__WHAT YOU ARE ASKED TO DO__
Among the entries below, one stretch runs from the line that contains "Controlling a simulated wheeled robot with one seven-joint" through the line that contains "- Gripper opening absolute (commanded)". Repeat that stretch exactly, ends included, and only that.

[Robot episode data]
>> START
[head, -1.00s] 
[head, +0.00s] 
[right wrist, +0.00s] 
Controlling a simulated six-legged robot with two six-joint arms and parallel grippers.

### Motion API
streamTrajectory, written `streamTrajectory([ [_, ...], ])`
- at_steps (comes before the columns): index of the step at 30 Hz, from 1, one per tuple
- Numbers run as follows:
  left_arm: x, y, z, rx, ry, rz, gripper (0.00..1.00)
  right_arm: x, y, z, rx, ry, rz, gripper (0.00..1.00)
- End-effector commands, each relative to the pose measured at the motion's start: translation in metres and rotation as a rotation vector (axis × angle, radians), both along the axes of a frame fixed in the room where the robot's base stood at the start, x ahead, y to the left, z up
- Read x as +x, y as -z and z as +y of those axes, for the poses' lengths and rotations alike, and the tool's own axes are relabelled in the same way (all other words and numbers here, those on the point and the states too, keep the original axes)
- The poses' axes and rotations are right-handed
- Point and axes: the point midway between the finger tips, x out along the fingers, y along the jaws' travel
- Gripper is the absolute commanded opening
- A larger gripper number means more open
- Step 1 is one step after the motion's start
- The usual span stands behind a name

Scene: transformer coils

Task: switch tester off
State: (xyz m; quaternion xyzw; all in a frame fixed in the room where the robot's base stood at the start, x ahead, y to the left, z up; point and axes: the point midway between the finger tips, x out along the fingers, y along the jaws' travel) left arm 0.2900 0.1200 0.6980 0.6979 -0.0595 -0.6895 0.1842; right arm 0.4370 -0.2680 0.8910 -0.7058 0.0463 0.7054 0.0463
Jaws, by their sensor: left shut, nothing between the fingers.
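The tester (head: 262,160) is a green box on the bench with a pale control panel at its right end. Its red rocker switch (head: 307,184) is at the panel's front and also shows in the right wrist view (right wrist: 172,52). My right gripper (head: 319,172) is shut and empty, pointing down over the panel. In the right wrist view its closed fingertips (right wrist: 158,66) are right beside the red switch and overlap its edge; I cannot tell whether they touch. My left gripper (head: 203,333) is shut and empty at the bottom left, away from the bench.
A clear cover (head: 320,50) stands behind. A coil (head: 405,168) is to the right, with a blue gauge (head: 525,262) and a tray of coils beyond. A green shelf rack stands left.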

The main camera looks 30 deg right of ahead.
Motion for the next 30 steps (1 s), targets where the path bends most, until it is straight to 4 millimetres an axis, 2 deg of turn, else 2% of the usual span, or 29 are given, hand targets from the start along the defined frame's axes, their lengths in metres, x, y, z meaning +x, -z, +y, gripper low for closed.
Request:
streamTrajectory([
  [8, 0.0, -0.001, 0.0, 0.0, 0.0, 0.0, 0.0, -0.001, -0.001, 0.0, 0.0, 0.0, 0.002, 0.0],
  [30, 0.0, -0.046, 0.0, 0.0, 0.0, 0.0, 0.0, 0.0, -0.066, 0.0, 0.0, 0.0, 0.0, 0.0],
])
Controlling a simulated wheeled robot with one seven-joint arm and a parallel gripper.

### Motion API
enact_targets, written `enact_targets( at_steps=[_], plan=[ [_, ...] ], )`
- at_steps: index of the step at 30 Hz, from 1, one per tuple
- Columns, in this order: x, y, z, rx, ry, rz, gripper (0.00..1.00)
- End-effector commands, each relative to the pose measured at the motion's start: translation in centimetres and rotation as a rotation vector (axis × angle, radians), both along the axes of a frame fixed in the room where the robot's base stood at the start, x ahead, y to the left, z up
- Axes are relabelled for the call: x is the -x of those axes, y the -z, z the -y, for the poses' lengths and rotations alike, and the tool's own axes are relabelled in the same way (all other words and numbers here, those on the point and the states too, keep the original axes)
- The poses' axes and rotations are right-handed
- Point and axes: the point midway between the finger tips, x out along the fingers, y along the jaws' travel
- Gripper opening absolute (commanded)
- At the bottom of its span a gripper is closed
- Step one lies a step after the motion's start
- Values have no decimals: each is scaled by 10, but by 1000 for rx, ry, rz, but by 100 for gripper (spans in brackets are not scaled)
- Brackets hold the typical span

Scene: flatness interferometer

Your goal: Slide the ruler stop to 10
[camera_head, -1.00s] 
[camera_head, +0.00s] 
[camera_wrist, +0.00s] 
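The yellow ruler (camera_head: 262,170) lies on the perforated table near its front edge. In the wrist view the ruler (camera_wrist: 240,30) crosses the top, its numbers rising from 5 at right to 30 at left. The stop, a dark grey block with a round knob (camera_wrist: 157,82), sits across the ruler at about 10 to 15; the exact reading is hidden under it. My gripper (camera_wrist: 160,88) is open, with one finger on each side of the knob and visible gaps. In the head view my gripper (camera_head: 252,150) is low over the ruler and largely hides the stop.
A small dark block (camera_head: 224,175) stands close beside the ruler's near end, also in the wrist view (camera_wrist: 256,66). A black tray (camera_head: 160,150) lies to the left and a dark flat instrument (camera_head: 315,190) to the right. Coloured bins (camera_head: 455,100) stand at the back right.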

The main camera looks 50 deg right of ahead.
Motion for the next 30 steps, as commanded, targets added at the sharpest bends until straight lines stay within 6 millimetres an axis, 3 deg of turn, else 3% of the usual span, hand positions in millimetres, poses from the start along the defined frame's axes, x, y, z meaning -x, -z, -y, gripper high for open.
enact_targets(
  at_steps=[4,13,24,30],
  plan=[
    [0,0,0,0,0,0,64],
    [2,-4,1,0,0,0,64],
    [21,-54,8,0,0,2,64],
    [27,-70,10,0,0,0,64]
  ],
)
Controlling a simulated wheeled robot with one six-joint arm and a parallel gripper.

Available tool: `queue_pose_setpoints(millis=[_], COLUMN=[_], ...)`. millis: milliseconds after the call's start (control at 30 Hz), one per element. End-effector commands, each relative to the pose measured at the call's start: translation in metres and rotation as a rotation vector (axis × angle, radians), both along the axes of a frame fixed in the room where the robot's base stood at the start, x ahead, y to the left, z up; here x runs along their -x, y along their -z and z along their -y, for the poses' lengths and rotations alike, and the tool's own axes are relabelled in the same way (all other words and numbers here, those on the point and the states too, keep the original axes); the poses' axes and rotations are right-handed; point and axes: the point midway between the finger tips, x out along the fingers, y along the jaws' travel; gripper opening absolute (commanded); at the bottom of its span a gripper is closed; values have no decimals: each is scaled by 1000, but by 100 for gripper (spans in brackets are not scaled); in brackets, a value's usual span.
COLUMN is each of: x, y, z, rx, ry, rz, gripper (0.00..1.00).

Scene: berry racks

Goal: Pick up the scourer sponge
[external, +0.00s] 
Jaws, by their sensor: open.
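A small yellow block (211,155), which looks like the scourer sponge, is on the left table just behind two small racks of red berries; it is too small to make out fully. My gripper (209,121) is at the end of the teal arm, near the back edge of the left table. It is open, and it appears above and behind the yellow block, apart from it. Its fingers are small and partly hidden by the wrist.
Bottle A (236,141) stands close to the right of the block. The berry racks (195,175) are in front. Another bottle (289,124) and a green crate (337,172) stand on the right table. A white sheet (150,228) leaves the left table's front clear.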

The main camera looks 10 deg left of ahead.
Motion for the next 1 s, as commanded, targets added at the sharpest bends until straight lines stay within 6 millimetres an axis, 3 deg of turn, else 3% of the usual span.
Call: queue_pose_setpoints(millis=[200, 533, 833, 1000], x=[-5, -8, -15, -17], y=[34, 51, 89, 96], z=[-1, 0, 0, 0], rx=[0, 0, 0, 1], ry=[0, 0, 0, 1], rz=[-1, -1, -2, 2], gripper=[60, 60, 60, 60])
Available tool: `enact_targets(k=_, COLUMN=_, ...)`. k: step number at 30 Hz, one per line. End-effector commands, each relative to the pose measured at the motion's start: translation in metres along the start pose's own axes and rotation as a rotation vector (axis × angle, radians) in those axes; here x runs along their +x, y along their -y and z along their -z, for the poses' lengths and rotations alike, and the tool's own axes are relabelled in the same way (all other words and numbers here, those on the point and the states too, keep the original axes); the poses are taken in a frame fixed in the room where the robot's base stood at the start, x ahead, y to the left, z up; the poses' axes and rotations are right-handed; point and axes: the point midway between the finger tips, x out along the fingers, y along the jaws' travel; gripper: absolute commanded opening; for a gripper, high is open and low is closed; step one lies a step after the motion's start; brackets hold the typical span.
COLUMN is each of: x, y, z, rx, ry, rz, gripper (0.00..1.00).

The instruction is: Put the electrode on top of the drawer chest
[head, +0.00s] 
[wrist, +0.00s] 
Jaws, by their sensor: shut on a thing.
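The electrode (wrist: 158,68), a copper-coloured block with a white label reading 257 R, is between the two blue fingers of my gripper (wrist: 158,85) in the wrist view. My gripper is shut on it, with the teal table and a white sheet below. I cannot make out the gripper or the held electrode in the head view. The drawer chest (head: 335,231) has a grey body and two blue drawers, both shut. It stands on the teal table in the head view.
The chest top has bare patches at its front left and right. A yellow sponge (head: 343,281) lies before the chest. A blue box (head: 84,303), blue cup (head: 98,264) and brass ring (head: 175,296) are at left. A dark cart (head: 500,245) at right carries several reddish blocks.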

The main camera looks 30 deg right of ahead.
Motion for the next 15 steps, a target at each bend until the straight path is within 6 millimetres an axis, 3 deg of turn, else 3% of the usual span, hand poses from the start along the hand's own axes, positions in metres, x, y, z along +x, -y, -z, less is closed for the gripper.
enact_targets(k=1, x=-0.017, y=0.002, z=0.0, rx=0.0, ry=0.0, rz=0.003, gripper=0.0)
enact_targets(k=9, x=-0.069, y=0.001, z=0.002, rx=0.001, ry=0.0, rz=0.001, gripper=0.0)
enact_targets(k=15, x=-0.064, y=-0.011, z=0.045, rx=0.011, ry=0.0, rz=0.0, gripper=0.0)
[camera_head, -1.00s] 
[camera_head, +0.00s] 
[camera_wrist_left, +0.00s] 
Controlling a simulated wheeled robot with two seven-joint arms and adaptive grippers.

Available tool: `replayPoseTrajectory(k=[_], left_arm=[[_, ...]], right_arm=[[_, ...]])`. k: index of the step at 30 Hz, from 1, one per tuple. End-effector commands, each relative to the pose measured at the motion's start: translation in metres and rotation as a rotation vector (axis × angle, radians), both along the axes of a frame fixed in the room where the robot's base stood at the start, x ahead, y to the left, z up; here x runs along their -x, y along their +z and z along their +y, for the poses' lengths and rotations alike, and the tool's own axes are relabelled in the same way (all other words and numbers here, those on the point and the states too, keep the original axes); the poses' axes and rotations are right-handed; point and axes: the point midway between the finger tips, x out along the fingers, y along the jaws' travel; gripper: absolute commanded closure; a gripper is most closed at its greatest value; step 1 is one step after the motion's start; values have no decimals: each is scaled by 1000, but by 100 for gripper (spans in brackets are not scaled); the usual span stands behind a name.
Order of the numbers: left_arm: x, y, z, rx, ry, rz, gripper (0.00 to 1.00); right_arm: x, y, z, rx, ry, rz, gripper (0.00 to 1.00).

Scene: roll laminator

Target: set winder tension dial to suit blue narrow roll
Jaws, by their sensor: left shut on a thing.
>> END
__SOLUTION TO THIS PROBLEM__
Controlling a simulated wheeled robot with one seven-joint arm and a parallel gripper.

### Motion API
enact_targets, written `enact_targets( at_steps=[_], plan=[ [_, ...] ], )`
- at_steps: index of the step at 30 Hz, from 1, one per tuple
- Columns, in this order: x, y, z, rx, ry, rz, gripper (0.00..1.00)
- End-effector commands, each relative to the pose measured at the motion's start: translation in centimetres and rotation as a rotation vector (axis × angle, radians), both along the axes of a frame fixed in the room where the robot's base stood at the start, x ahead, y to the left, z up
- Axes are relabelled for the call: x is the -x of those axes, y the -z, z the -y, for the poses' lengths and rotations alike, and the tool's own axes are relabelled in the same way (all other words and numbers here, those on the point and the states too, keep the original axes)
- The poses' axes and rotations are right-handed
- Point and axes: the point midway between the finger tips, x out along the fingers, y along the jaws' travel
- Gripper opening absolute (commanded)

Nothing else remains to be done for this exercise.